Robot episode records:
=======
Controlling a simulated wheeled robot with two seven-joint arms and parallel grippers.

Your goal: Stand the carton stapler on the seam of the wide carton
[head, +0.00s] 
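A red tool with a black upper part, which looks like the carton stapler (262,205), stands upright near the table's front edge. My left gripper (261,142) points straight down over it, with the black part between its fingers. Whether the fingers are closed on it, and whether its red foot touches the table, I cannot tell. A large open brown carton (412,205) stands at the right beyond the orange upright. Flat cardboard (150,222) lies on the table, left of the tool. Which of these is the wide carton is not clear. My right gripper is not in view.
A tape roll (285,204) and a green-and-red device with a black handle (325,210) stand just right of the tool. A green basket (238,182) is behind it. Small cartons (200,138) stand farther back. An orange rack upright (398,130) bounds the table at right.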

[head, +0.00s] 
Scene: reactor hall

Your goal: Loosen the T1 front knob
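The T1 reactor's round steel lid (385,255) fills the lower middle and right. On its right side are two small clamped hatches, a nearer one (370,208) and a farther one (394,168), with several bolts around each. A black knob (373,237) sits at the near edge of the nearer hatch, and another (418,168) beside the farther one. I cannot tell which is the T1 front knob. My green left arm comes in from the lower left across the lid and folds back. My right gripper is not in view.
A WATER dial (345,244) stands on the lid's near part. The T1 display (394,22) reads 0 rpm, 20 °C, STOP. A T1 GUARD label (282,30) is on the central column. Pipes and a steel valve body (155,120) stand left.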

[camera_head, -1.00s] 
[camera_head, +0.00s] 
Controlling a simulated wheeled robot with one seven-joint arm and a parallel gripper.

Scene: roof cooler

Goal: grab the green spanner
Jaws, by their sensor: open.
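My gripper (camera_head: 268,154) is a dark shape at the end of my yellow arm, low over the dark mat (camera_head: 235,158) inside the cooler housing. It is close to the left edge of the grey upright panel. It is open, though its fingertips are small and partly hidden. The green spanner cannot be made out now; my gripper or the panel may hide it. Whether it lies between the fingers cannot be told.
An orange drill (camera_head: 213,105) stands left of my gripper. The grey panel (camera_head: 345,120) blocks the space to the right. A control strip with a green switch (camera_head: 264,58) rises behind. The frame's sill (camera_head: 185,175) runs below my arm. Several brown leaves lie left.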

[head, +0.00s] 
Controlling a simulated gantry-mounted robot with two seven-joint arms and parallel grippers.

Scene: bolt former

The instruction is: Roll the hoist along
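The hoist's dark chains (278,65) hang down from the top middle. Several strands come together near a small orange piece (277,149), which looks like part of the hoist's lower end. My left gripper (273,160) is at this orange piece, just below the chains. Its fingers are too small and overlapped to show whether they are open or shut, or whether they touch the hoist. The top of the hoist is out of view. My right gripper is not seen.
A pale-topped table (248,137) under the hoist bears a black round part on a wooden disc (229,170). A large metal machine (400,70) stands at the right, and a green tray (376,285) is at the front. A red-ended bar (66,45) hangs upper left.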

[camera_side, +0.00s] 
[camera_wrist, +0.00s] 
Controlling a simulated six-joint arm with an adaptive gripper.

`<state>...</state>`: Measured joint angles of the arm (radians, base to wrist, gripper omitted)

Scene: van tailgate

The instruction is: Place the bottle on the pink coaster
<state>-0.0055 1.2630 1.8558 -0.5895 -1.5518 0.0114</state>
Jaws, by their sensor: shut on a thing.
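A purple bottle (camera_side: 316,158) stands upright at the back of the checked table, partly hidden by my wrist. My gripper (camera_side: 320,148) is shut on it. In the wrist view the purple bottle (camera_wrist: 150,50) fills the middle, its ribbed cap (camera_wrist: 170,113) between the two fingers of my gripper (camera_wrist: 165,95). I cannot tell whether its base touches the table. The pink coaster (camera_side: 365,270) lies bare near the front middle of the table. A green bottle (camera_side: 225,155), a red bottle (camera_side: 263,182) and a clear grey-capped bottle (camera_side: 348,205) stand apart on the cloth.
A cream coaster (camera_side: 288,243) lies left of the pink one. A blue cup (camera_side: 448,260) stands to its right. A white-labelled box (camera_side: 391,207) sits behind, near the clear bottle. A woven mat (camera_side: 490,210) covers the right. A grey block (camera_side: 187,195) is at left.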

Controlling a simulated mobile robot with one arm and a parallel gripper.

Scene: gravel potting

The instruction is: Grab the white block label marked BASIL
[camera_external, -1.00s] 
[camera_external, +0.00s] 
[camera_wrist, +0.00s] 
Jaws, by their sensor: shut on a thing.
=======
TASK INSTRUCTIONS. Write down every line of the data exactly as it appears above.

REPLY.
Controlling a simulated wheeled robot with two seven-joint arms and parallel grippers.

Your goal: Stand the carton stapler on the seam of the wide carton
[head, +0.00s] 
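A red tool with a black upper part, which looks like the carton stapler (262,205), stands upright near the table's front edge. My left gripper (261,142) points straight down over it, with the black part between its fingers. Whether the fingers are closed on it, and whether its red foot touches the table, I cannot tell. A large open brown carton (412,205) stands at the right beyond the orange upright. Flat cardboard (150,222) lies on the table, left of the tool. Which of these is the wide carton is not clear. My right gripper is not in view.
A tape roll (285,204) and a green-and-red device with a black handle (325,210) stand just right of the tool. A green basket (238,182) is behind it. Small cartons (200,138) stand farther back. An orange rack upright (398,130) bounds the table at right.

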[head, +0.00s] 
Scene: reactor hall

Your goal: Loosen the T1 front knob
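The T1 reactor's round steel lid (385,255) fills the lower middle and right. On its right side are two small clamped hatches, a nearer one (370,208) and a farther one (394,168), with several bolts around each. A black knob (373,237) sits at the near edge of the nearer hatch, and another (418,168) beside the farther one. I cannot tell which is the T1 front knob. My green left arm comes in from the lower left across the lid and folds back. My right gripper is not in view.
A WATER dial (345,244) stands on the lid's near part. The T1 display (394,22) reads 0 rpm, 20 °C, STOP. A T1 GUARD label (282,30) is on the central column. Pipes and a steel valve body (155,120) stand left.

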[camera_head, -1.00s] 
[camera_head, +0.00s] 
Controlling a simulated wheeled robot with one seven-joint arm and a parallel gripper.

Scene: roof cooler

Goal: grab the green spanner
Jaws, by their sensor: open.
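My gripper (camera_head: 268,154) is a dark shape at the end of my yellow arm, low over the dark mat (camera_head: 235,158) inside the cooler housing. It is close to the left edge of the grey upright panel. It is open, though its fingertips are small and partly hidden. The green spanner cannot be made out now; my gripper or the panel may hide it. Whether it lies between the fingers cannot be told.
An orange drill (camera_head: 213,105) stands left of my gripper. The grey panel (camera_head: 345,120) blocks the space to the right. A control strip with a green switch (camera_head: 264,58) rises behind. The frame's sill (camera_head: 185,175) runs below my arm. Several brown leaves lie left.

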[head, +0.00s] 
Controlling a simulated gantry-mounted robot with two seven-joint arms and parallel grippers.

Scene: bolt former

The instruction is: Roll the hoist along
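The hoist's dark chains (278,65) hang down from the top middle. Several strands come together near a small orange piece (277,149), which looks like part of the hoist's lower end. My left gripper (273,160) is at this orange piece, just below the chains. Its fingers are too small and overlapped to show whether they are open or shut, or whether they touch the hoist. The top of the hoist is out of view. My right gripper is not seen.
A pale-topped table (248,137) under the hoist bears a black round part on a wooden disc (229,170). A large metal machine (400,70) stands at the right, and a green tray (376,285) is at the front. A red-ended bar (66,45) hangs upper left.

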[camera_side, +0.00s] 
[camera_wrist, +0.00s] 
Controlling a simulated six-joint arm with an adaptive gripper.

`<state>...</state>`: Measured joint angles of the arm (radians, base to wrist, gripper omitted)

Scene: van tailgate

The instruction is: Place the bottle on the pink coaster
<state>-0.0055 1.2630 1.8558 -0.5895 -1.5518 0.0114</state>
Jaws, by their sensor: shut on a thing.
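A purple bottle (camera_side: 316,158) stands upright at the back of the checked table, partly hidden by my wrist. My gripper (camera_side: 320,148) is shut on it. In the wrist view the purple bottle (camera_wrist: 150,50) fills the middle, its ribbed cap (camera_wrist: 170,113) between the two fingers of my gripper (camera_wrist: 165,95). I cannot tell whether its base touches the table. The pink coaster (camera_side: 365,270) lies bare near the front middle of the table. A green bottle (camera_side: 225,155), a red bottle (camera_side: 263,182) and a clear grey-capped bottle (camera_side: 348,205) stand apart on the cloth.
A cream coaster (camera_side: 288,243) lies left of the pink one. A blue cup (camera_side: 448,260) stands to its right. A white-labelled box (camera_side: 391,207) sits behind, near the clear bottle. A woven mat (camera_side: 490,210) covers the right. A grey block (camera_side: 187,195) is at left.

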Controlling a simulated mobile robot with one arm and a parallel gripper.

Scene: gravel potting

The instruction is: Grab the white block label marked BASIL
[camera_external, -1.00s] 
[camera_external, +0.00s] 
[camera_wrist, +0.00s] 
Jaws, by their sensor: shut on a thing.

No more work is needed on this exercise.